Selain yang tersebut di atas, terdapat kajian lain yang lebih spesifik lagi mengenai hubungan Islam dan negara, yaitu buku yang dikarang oleh Abdul Aziz Thaba dengan judul Islam dan Negara Dalam Politik Orde Baru. Buku ini lebih khusus menjelskan pergulatan politik Islam dengan negara di masa Orde Baru. Terdapat tiga asumsi dasar hubungan antara Islam dan negara di masa Orde Baru. Pertama, adalah hubungan yang bersifat antagonistik (1966-1981), kedua, hubungan yang bersufat resiprokal-kritis (1982-1985), dan ketiga adalah hubungan yang bersifat akomodatif (1986-1990-an). Kajian ini tidak berbeda jauh dengan apa yang ditulis oleh Bahtiar Effendi, hanya saja spesifikasi pergolakan politik lebih kental karena rentetan waktunya yang lebih spesifik. Namun, apa yang dihasilkan juga tidak bisa lepas dari generalisasi politik Islam dari pada kajian pemikiran tokohnya.
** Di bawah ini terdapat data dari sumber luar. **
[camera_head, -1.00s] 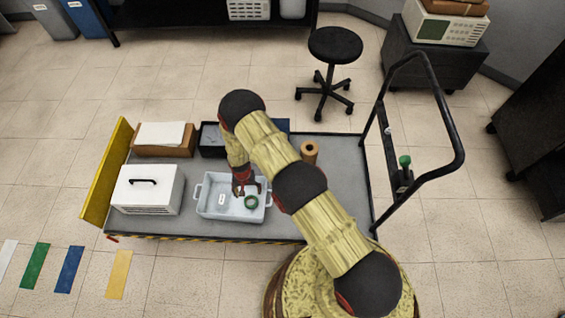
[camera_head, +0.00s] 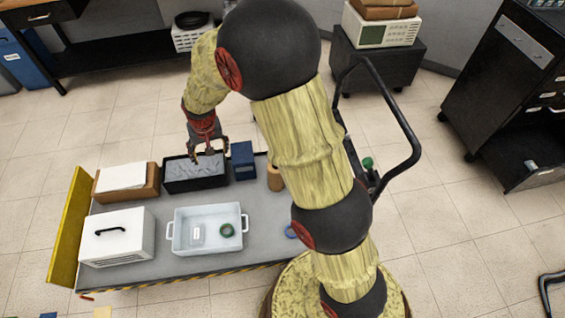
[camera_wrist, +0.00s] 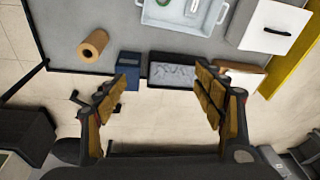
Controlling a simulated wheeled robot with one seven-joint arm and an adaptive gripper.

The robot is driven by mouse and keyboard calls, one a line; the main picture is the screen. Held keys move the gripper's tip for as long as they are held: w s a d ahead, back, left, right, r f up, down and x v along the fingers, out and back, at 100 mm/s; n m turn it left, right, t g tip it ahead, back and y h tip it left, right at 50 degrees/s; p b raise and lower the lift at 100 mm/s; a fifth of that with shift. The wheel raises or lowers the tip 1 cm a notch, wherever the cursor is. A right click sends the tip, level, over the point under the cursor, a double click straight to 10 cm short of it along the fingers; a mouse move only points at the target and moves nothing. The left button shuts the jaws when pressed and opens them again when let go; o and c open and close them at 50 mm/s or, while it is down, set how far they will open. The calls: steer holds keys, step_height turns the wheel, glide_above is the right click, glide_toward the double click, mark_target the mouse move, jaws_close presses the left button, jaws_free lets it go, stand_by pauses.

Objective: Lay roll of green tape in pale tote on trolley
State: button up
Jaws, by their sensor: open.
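The roll of green tape (camera_head: 227,230) lies flat inside the pale tote (camera_head: 176,243), toward its right end. The tote stands on the trolley (camera_head: 190,268) near its front edge. The tote also shows at the top of the wrist view (camera_wrist: 178,27), with part of the green tape (camera_wrist: 190,4) at the frame's edge. My gripper (camera_head: 208,152) is open and empty, raised above the black bin at the trolley's back, apart from the tote. Its two spread fingers show in the wrist view (camera_wrist: 165,95).
A black bin (camera_head: 196,184), a blue box (camera_head: 243,162), a cardboard box with papers (camera_head: 127,181) and a white case (camera_head: 117,237) stand on the trolley. The trolley's black handle (camera_head: 400,122) rises at right.

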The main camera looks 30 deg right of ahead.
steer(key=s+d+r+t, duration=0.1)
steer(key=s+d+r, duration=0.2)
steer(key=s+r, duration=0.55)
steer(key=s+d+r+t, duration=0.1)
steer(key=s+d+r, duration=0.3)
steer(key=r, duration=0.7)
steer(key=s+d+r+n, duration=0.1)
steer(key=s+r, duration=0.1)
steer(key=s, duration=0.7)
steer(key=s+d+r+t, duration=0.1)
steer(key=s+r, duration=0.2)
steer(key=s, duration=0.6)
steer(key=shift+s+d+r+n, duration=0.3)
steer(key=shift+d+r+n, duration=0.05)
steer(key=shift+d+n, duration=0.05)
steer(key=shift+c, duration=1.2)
Greg Barton dalam bukunya Gagasan Islam Liberal Di Indonesia: Pemikiran Neo-Modernisme Nurcholish Madjid, Djohan Effendi, Ahmad Wahib, dan Abdurrahman Wahid, menjelaskan lebih khusus lagi terhadap kajian pemikiran tokoh yang dikategorikan sebagai kelompok Neo-Modernisme. Dalam buku ini dijelaskan panjang lebar dengan disertai analisis yang cukup mendalam mengenai pemikiran Neo-Modernisme Islam di Indonesia yang terdiri dari keempat tokoh tersebut. Pada prinsipnya gagasan pembaruan pemikiran Islam liberalnya lebih kental dari pada kajian tentang politik Islamnya. Walaupun ada, namun sedikit sekali yang dikaji secara mendalam dari bagian-bagian politik Islam.
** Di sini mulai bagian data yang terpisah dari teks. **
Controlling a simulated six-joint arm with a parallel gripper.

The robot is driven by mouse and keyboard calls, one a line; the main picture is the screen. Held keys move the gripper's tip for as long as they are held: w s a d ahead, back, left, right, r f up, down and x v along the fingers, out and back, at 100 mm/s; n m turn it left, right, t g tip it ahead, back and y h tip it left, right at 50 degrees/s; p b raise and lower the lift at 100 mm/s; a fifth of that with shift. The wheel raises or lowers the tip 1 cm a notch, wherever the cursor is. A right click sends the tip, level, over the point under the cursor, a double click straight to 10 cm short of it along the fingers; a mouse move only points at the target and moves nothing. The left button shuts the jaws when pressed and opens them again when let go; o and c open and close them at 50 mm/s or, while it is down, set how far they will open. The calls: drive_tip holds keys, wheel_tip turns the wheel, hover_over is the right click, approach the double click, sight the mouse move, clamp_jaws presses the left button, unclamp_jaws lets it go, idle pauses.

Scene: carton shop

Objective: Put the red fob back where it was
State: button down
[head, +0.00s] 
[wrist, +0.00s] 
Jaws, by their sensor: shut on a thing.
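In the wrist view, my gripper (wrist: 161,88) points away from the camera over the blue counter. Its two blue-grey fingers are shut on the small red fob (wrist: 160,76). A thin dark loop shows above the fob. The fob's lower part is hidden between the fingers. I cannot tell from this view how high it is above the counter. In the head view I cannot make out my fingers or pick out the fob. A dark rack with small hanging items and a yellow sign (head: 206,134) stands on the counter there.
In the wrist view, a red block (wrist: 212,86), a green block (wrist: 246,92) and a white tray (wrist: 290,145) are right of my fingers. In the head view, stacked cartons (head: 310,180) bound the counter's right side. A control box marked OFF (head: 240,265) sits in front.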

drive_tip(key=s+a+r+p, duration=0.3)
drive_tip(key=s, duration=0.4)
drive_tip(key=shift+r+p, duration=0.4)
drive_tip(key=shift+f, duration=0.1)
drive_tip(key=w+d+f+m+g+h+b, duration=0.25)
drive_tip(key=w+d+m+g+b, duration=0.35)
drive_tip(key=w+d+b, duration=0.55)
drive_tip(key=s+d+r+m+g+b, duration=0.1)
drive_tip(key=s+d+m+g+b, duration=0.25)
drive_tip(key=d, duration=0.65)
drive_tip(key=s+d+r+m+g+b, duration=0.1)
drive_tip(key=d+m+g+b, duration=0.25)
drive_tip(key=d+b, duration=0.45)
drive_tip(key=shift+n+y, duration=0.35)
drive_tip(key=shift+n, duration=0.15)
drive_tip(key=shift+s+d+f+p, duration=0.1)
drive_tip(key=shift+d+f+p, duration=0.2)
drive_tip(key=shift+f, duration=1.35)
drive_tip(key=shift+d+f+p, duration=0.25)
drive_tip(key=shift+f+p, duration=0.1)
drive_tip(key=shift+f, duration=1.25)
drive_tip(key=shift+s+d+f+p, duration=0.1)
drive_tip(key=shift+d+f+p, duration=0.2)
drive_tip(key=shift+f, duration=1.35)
Modernisme dan Fundamentalisme dalam Politik Islam: Perbandingan Partai Masyumi (Indonesia) dan Partai Jama’at-i-Islami (Pakistan), adalah buku dari hasil desrtasi Yusril Ihza Mahendra. Dalam buku ini, gagasan tentang politik Islam sangat spesifik. Yaitu memperbandingkan antara partai Masyumi di Indonesia yang dikategorikan modernis dan partai Jama’at-i-Islami di Pakistan yang dikategorikan fundamentalis. Kajian dalam buku ini sangat detail dan mendalam. Namun, sebagaimana judul bukunya ranah kajiannya lebih khusus terhadap masalah politik kepartaian dan segala hal yang menyangkut perangklat instrumental dan ideologis pergeraknnya.
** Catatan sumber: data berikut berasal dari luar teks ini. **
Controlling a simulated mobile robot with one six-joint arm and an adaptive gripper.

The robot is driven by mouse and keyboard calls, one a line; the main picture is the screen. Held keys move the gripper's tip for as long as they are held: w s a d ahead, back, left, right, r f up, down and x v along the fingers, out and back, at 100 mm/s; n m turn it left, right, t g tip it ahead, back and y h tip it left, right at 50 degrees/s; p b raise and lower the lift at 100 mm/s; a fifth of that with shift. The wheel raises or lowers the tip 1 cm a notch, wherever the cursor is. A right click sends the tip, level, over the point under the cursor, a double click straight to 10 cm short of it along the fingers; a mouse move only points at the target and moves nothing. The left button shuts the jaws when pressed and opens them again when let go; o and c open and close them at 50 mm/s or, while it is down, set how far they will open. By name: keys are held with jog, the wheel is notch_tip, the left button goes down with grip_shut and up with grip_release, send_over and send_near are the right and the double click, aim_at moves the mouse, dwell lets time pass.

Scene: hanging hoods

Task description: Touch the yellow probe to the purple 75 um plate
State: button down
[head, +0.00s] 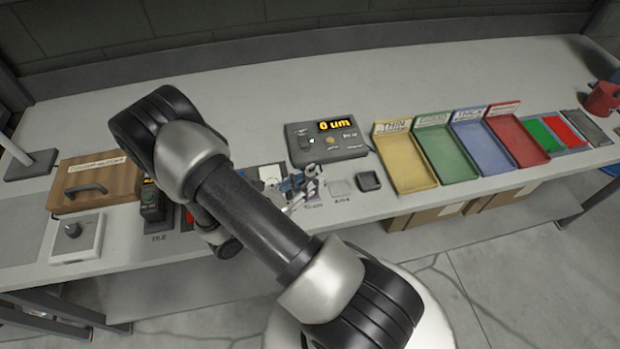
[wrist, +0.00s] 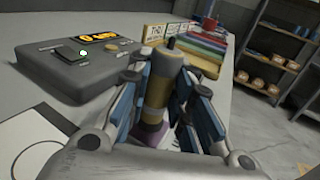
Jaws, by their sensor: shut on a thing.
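My gripper (wrist: 165,72) is shut on the yellow probe (wrist: 157,92), an upright cylinder with a yellow band and a grey top, seen between the blue finger pads in the wrist view. A purple patch (wrist: 150,134) shows at the probe's lower end. I cannot tell whether it is the plate or part of the probe, nor whether there is contact. In the head view my gripper (head: 303,188) is small, low over the front of the bench, partly behind my arm. The gauge box (head: 328,140) behind it shows 0 um; it also stands at left in the wrist view (wrist: 75,75).
A yellow tray (head: 408,165), a green tray (head: 441,157), a blue tray and a red tray stand to the right. A clear plate (head: 340,188) and a dark square holder (head: 369,181) lie right of my gripper. A wooden box (head: 97,182) stands left. Bare bench lies behind the gauge.

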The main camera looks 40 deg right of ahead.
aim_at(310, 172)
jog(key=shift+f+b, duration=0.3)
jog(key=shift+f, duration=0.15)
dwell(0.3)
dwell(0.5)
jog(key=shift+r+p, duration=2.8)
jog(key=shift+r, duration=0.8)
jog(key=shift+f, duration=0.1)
Dalam buku Membaca Pikiran Gus Dur dan Amien Rais Tentang Demokrasi, yang dikarang oleh Umaruddin Masdar cukup jelas dalam menkaji pemikiran tokohnya, terkhusus pemikiran M. Amien Rais dan Abdurrahman Wahid. Dalam kajian ini, arah demokrasi sebagai bagian dari sistem politik modern sangat mendapatkan titik aksentuasi. Penerimaan demokrasi sebagai bagian dari sistem politik modern, yang disepakti oleh kedua tokoh tersebut, juga tidak bisa terlepas dari rentetan panjang sejarah politk Islam Sunni. Di sini, titik kajiannya sangat jelas, yaitu menelusuri alur pemikiran poltik Islam kedua tokoh tersebut dalam kontek paradigma politik Sunni.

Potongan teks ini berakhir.